Sessions’ path to remake Justice may be clearer
WASHINGTON — The political cloud over Attorney General Jeff Sessions’ decision to step back from any investigation touching the Trump campaign may have a silver lining for a law enforcement officer who appears preoccupied by violent crime, drugs and immigration.
Now that Sessions will no longer oversee any investigation into the 2016 election, his path to continue a refashioning of the Justice Department may be even clearer. Those efforts began almost immediately after he was sworn in last month. While Thursday’s announcement may have taken attention from trying to chip away at Obama administration priorities, Sessions seems poised to resume the mission he carried into the job. His early words and actions are consistent with the tough-on-crime reputation the former federal prosecutor cultivated as an Alabama senator, and they foreshadow an unmistakable pivot in critical areas of civil rights, criminal justice and drug policy.

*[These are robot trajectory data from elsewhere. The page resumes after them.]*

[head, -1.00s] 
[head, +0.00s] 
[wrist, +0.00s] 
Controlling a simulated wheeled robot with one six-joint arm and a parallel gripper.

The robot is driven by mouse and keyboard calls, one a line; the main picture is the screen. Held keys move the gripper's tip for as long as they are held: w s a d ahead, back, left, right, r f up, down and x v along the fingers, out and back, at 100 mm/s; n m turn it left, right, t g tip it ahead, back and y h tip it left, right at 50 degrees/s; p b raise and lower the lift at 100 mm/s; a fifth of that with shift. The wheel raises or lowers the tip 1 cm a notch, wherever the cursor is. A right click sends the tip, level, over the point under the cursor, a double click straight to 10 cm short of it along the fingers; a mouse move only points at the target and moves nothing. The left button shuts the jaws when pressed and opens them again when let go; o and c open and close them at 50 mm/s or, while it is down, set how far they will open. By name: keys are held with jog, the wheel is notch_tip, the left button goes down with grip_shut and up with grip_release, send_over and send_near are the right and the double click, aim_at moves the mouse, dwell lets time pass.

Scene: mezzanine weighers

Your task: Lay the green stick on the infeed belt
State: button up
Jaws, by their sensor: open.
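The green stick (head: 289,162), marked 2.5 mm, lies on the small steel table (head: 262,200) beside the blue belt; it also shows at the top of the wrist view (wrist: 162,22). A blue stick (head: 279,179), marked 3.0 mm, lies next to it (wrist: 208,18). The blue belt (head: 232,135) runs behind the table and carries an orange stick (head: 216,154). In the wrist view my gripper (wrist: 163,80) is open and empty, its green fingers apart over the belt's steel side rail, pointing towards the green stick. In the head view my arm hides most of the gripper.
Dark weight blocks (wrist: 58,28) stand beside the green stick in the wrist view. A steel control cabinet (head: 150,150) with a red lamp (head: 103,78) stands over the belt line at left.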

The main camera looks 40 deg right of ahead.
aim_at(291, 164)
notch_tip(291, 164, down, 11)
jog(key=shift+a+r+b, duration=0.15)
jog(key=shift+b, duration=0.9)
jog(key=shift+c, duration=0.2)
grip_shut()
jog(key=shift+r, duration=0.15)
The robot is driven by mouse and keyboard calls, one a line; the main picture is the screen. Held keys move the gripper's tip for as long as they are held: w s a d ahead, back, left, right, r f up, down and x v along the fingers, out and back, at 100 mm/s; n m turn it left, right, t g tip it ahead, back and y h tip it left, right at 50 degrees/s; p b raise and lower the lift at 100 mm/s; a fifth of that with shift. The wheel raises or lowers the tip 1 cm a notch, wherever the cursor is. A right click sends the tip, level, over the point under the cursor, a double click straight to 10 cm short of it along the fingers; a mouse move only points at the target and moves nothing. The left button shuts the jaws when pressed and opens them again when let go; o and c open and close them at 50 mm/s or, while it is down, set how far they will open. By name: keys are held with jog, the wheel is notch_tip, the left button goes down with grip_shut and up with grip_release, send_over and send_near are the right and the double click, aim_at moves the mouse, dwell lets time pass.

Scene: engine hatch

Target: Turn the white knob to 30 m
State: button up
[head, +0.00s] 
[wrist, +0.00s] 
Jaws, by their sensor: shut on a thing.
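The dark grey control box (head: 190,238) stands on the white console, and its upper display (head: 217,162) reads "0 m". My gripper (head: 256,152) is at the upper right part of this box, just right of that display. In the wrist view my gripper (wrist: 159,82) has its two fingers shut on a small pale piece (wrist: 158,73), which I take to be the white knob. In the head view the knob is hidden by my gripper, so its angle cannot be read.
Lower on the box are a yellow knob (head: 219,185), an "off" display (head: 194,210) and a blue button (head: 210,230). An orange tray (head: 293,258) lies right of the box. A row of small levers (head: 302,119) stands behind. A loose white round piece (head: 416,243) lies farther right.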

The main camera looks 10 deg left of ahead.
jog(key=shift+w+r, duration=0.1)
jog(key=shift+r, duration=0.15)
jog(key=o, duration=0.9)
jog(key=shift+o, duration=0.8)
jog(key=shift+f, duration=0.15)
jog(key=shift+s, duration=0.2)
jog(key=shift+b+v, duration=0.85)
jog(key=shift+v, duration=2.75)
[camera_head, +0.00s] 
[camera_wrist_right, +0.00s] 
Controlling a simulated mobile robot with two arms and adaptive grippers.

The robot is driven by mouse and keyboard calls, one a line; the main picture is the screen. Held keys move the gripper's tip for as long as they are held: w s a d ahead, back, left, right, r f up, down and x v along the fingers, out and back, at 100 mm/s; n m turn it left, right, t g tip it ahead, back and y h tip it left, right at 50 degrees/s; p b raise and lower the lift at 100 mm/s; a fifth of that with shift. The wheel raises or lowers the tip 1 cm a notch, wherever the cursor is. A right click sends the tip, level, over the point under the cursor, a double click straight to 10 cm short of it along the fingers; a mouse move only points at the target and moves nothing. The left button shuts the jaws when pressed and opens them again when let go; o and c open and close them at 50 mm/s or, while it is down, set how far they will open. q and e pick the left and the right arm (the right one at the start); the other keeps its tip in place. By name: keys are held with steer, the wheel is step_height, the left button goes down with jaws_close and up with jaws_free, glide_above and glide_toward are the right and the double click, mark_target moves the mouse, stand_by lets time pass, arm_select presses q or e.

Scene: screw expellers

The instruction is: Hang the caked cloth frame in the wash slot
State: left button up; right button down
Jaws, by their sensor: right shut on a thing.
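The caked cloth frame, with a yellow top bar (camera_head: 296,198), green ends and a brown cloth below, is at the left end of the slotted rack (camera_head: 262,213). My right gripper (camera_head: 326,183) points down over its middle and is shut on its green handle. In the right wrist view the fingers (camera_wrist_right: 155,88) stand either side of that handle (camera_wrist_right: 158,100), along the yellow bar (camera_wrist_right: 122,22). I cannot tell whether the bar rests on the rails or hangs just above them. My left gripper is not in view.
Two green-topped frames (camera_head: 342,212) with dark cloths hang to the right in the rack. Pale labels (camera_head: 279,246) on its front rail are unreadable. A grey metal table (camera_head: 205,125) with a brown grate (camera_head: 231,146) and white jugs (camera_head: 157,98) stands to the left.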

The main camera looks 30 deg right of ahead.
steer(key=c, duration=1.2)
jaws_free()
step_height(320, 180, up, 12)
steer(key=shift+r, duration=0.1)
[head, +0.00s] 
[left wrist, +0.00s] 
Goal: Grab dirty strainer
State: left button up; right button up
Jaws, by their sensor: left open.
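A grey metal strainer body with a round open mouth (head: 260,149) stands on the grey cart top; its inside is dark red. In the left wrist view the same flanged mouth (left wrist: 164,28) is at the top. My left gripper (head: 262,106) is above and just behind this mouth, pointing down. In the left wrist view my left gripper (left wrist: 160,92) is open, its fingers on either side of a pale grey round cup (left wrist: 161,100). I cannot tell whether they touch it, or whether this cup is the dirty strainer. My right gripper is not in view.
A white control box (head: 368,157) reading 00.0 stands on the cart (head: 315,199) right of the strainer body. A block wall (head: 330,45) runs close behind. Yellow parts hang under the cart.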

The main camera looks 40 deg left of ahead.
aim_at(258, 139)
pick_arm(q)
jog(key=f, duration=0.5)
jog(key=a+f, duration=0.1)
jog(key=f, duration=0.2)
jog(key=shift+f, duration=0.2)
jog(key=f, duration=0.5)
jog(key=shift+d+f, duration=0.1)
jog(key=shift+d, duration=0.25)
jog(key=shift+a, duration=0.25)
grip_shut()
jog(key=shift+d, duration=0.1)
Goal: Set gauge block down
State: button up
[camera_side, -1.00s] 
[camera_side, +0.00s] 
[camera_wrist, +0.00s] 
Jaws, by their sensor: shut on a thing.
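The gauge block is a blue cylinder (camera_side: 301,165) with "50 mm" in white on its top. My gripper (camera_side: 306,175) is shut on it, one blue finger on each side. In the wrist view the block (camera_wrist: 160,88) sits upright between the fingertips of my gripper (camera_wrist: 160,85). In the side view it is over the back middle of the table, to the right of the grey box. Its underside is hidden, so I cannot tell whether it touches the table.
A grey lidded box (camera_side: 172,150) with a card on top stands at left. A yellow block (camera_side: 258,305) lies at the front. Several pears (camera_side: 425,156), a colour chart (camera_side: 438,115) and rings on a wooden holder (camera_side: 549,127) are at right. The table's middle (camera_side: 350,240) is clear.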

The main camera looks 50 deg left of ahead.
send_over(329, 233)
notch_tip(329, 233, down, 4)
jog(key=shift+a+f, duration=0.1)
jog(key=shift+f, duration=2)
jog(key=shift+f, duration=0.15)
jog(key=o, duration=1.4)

New attorneys general routinely arrive with their own agendas. But the speed with which Sessions has moved to undo some of the legacy items of his Democratic-appointed predecessors has dismayed critics and caused observers to take notice. “There have been transitions before where the department headed off in new directions, but there is traditionally a period of new people coming in and studying and learning about issues before taking bold and dramatic new policy directions,” said William Yeomans, who spent nearly 30 years at the department. “This is probably unprecedented in the speed and dramatic change in course that’s happened.”